The Contemporary Art Society’s latest display, Three Woman Painters: Phoebe Unwin, Clare Woods and Lynette Yiadom-Boakye, provides an opportunity to view the work of these three prominent female artists.

Showcasing new paintings recently purchased for museums by the Contemporary Art Society, the display takes a fresh look at three of today’s most exciting artists who have developed their own distinctive responses to the practice of painting. The works in the exhibition revisit the traditional genres of landscape, portraiture and abstract painting, and provide for critical reflection on contemporary painting.

Featured artists and artworks include: 

Phoebe Unwin has developed a unique practice that relies on the continual collecting of ideas, scraps of the material world, images, textures and memories of transient life experiences, compiled in sketchbooks. The content of these books are the inspiration and source material for making paintings. Her painting Concrete Ball (2012) comes from a body of work which explores the material relationship to image within painting, where the material itself is part of the subject of the painting. The title describes both the physicality of the painting and also what is pictured, playing on the dialogue between lightness and heaviness, and stillness and movement.

Clare Woods was commissioned by Contemporary Art Society Consultancy for a major commission at the Olympic Park, London in 2012. Her paintings are based on photographs, taken at night, of undergrowth and vegetation in desolate or overlooked locations and are transcribed using layers of enamel paint on aluminium.
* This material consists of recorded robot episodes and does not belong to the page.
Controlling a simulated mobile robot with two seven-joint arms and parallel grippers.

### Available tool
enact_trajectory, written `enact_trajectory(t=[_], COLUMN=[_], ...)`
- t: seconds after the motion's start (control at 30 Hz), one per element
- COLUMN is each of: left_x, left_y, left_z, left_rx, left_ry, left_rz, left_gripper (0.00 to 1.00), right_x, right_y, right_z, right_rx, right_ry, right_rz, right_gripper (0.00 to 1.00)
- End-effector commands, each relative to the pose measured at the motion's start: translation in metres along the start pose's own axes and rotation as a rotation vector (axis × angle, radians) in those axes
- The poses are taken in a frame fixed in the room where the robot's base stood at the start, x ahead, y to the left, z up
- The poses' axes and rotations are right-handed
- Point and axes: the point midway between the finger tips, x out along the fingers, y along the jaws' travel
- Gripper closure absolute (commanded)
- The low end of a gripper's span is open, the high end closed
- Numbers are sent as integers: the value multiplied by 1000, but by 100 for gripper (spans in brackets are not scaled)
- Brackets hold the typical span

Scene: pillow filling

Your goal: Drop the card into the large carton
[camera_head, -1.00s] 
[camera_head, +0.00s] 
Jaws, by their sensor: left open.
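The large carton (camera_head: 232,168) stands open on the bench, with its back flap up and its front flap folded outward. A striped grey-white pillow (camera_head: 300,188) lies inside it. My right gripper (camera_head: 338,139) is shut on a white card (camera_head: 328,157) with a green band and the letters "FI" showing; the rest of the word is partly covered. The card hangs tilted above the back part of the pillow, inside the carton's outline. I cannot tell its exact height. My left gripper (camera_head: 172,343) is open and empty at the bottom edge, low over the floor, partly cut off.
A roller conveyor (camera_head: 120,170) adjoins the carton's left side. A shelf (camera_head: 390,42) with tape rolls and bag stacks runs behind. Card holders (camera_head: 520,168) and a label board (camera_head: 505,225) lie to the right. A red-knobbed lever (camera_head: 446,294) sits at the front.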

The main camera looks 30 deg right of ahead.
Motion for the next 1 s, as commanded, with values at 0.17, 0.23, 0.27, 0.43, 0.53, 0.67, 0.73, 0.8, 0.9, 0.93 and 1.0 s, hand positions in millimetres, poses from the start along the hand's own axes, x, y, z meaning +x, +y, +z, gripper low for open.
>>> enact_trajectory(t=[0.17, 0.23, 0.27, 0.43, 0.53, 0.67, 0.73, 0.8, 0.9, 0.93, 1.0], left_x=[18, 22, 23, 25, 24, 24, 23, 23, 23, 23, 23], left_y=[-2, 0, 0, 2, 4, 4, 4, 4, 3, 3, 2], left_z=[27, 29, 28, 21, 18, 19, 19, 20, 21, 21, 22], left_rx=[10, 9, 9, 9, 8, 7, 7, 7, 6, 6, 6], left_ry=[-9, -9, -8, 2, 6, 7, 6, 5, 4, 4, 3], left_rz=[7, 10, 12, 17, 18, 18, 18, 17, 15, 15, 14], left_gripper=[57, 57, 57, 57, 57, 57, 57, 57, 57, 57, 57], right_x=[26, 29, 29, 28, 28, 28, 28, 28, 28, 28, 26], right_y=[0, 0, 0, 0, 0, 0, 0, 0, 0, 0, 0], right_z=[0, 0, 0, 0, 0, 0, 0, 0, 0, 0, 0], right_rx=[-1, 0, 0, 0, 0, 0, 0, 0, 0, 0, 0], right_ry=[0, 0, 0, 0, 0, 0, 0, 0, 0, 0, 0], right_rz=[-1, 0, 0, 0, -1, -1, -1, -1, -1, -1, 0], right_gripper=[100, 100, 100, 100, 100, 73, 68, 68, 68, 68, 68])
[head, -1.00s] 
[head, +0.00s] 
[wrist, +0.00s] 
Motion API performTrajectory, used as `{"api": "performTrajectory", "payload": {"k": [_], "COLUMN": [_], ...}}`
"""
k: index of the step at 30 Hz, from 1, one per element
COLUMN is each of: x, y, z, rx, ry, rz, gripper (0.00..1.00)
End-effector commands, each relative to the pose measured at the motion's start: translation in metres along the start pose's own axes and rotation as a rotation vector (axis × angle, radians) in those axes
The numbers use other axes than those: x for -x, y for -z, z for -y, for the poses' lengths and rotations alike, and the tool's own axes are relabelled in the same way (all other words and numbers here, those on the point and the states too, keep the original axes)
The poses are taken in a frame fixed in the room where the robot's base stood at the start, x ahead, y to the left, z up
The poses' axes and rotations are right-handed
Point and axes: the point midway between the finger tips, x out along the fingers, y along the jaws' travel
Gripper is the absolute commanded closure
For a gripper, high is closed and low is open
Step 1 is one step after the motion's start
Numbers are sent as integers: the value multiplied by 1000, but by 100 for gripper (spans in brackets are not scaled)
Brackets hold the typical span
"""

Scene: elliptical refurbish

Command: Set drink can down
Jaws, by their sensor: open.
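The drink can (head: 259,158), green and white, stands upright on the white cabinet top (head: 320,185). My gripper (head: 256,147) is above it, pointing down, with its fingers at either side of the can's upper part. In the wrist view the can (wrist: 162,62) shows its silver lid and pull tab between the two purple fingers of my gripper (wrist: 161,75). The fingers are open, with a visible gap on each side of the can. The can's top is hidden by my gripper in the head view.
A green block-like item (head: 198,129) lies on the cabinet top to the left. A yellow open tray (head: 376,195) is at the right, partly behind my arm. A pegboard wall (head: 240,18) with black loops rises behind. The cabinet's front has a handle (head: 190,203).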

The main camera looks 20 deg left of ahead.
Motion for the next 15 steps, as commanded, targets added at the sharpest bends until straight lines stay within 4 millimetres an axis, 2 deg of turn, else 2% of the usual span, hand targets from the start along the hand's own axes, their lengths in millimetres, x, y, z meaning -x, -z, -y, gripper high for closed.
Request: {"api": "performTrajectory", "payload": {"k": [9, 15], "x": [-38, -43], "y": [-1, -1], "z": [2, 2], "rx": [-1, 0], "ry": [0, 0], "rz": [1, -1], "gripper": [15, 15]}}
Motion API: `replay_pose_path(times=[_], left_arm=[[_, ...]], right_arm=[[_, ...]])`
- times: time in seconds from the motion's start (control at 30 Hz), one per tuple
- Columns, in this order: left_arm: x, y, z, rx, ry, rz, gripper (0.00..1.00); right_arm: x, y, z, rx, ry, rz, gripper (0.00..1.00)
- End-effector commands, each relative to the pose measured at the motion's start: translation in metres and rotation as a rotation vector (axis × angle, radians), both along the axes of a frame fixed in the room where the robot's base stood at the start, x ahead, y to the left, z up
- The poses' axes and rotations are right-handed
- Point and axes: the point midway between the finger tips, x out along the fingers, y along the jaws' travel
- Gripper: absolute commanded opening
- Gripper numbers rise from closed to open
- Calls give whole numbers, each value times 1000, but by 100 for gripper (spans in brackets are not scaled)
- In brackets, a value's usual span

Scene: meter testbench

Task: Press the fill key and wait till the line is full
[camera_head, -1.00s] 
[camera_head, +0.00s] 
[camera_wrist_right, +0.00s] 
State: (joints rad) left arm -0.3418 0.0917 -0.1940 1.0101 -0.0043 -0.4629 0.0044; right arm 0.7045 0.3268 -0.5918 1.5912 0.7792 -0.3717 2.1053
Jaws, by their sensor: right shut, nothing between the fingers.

The resulting images are often ambiguous and disturbing, claustrophobic in their detail, and psychologically-charged. Obscene Porridge (2012) is part of a specific body of work inspired by a letter Paul Nash wrote to his wife from the Passchendaele battlefield during WW1. The battlefield is infamous for the number of casualties and the mud which drowned soldiers and horses.

Lynette Yiadom-Boakye‘s figurative paintings are drawn from her own fictitious set of characters and allude to traditions of European portraiture. Yiadom-Boakye’s paintings engage with the history and genre of portraiture, at once referencing and entirely evading the traditions of canonical portraiture. To Tell Them Where It’s Got To (2013) was exhibited at The Arsenale, Venice Biennale (2013) and is a key work, showing the transition in Yiadom-Boakye’s practice from the confrontational pose to the figure turned away from the viewer.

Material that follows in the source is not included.